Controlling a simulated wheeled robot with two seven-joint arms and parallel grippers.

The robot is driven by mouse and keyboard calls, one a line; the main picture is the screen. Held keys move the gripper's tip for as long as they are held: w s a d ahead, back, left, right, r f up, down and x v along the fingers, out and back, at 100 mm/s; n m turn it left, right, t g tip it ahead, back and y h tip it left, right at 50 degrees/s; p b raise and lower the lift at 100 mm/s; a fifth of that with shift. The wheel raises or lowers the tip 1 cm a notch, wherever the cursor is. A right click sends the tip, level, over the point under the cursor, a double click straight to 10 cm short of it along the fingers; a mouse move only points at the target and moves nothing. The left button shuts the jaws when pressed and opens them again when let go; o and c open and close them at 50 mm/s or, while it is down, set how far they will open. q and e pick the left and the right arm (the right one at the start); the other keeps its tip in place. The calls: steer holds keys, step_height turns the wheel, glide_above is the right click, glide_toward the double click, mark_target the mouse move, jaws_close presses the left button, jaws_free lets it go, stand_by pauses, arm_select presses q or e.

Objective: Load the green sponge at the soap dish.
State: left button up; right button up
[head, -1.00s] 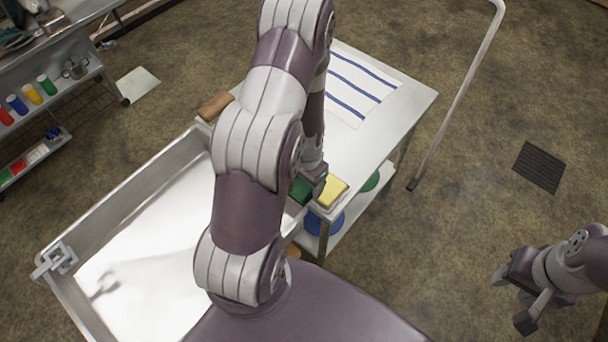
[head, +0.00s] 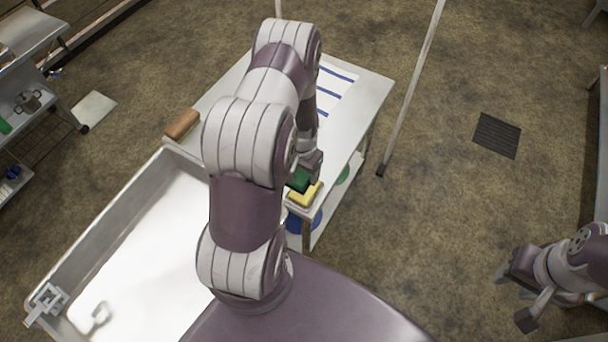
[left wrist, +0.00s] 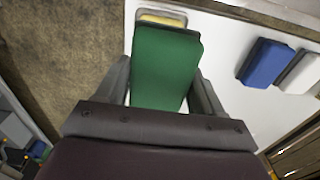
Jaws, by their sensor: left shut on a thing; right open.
= = = =
§ Direction
Extract all the data above exactly, excluding every picture.

§ Exercise output
Controlling a simulated wheeled robot with two seven-joint arms and parallel grippers.

The robot is driven by mouse and keyboard calls, one a line; the main picture is the screen. Held keys move the gripper's tip for as long as they are held: w s a d ahead, back, left, right, r f up, down and x v along the fingers, out and back, at 100 mm/s; n m turn it left, right, t g tip it ahead, back and y h tip it left, right at 50 degrees/s; p b raise and lower the lift at 100 mm/s; a fifth of that with shift. The wheel raises or lowers the tip 1 cm a notch, wherever the cursor is. A right click sends the tip, level, over the point under the cursor, a double click straight to 10 cm short of it along the fingers; a mouse move only points at the target and moves nothing. The left button shuts the jaws when pressed and opens them again when let go; o and c open and close them at 50 mm/s or, while it is down, set how far they will open. q and e pick the left and the right arm (the right one at the start); the other keeps its tip in place. The calls: steer holds keys, step_height turns the wheel, glide_above is the right click, glide_toward the double click, mark_target the mouse move, jaws_close presses the left button, jaws_free lets it go, stand_by pauses, arm_select presses q or e.

Objective: Load the green sponge at the soap dish.
State: left button up; right button up
[head, -1.00s] 
[head, +0.00s] 
[left wrist, +0.00s] 
Jaws, by their sensor: left shut on a thing; right open.

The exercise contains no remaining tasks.